Additionally, electronic agreements entered into remotely must comply with "internet agreement" and "remote agreement" provisions in the CPA. These requirements address some of the information gaps that result from consumers being unable to inspect products themselves or meet sellers in person. These requirements include: providing the name and contact information of the supplier; a description of additional charges such as duties or brokerage fees; the terms and method of payment; and the method and timing of delivery. Consumers have certain cancellation rights if the agreement does not contain the prescribed information or if a copy of the agreement is not provided to the consumer in a manner where it can be printed or retained.
Platforms may also consider national and international best practices, such as the Canadian Code of Practise for Consumer Protection in Electronic Commerce and the OECD Guidelines for Consumer Protection in the Context of Electronic Commerce.
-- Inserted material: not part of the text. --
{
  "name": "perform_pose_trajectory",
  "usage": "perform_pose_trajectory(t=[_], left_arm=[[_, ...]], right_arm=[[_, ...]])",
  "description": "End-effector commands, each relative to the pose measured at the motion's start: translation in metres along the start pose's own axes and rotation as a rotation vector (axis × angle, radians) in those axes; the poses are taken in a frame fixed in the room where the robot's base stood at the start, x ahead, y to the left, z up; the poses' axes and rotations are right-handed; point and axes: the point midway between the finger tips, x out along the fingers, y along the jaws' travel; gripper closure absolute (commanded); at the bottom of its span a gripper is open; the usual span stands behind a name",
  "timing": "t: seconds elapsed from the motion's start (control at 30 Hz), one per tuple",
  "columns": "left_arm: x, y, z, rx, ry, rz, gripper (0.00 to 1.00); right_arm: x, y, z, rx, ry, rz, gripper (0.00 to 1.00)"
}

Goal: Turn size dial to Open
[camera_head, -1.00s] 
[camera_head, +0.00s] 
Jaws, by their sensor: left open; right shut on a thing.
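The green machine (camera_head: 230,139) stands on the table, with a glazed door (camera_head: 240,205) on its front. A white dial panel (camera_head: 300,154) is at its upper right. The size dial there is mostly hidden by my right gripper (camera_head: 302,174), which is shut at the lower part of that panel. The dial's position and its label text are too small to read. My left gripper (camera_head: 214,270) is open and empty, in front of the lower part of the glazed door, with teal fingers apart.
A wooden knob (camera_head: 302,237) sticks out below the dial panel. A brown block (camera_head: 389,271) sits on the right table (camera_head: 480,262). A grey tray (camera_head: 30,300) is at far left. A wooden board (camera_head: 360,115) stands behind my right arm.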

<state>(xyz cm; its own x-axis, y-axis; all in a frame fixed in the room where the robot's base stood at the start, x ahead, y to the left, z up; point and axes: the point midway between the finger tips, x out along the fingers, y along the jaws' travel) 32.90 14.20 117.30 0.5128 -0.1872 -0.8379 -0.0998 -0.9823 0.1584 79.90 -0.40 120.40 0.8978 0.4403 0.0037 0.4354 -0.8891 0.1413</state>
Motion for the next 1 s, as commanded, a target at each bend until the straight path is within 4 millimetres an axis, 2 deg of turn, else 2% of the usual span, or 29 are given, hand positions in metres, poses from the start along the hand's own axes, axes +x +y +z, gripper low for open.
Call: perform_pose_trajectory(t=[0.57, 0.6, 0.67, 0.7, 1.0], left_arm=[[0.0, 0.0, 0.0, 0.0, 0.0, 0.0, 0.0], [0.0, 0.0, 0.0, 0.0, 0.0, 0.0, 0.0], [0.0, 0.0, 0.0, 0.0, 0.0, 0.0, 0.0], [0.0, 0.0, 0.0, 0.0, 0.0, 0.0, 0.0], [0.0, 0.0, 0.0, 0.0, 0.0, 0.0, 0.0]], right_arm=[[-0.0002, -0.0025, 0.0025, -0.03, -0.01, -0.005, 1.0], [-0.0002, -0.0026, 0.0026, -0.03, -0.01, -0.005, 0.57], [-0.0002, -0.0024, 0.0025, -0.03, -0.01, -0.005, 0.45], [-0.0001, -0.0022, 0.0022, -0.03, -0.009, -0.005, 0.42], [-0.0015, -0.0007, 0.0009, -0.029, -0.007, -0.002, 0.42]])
The general principle of these guidelines is to ensure online consumers are afforded protection that is no less effective than the protection afforded to offline consumers. Following the recommended best practises can help grow online sales and address some of the main concerns of online consumers – namely, the anonymity of sellers who may be difficult to trace, a consumer's inability to examine products and labels, and challenges with resolving disputes or obtaining refunds.
Platforms are proliferating as a delivery model for good reason: actors can focus their time and resources on optimizing a specific role in the transaction process, while relying on other parties to seamlessly fill the gaps. These benefits, however, could be outweighed if key issues are not identified and addressed early on. Discussing these issues with legal counsel can help ensure an efficient and strategic platform experience, both for operators and sellers.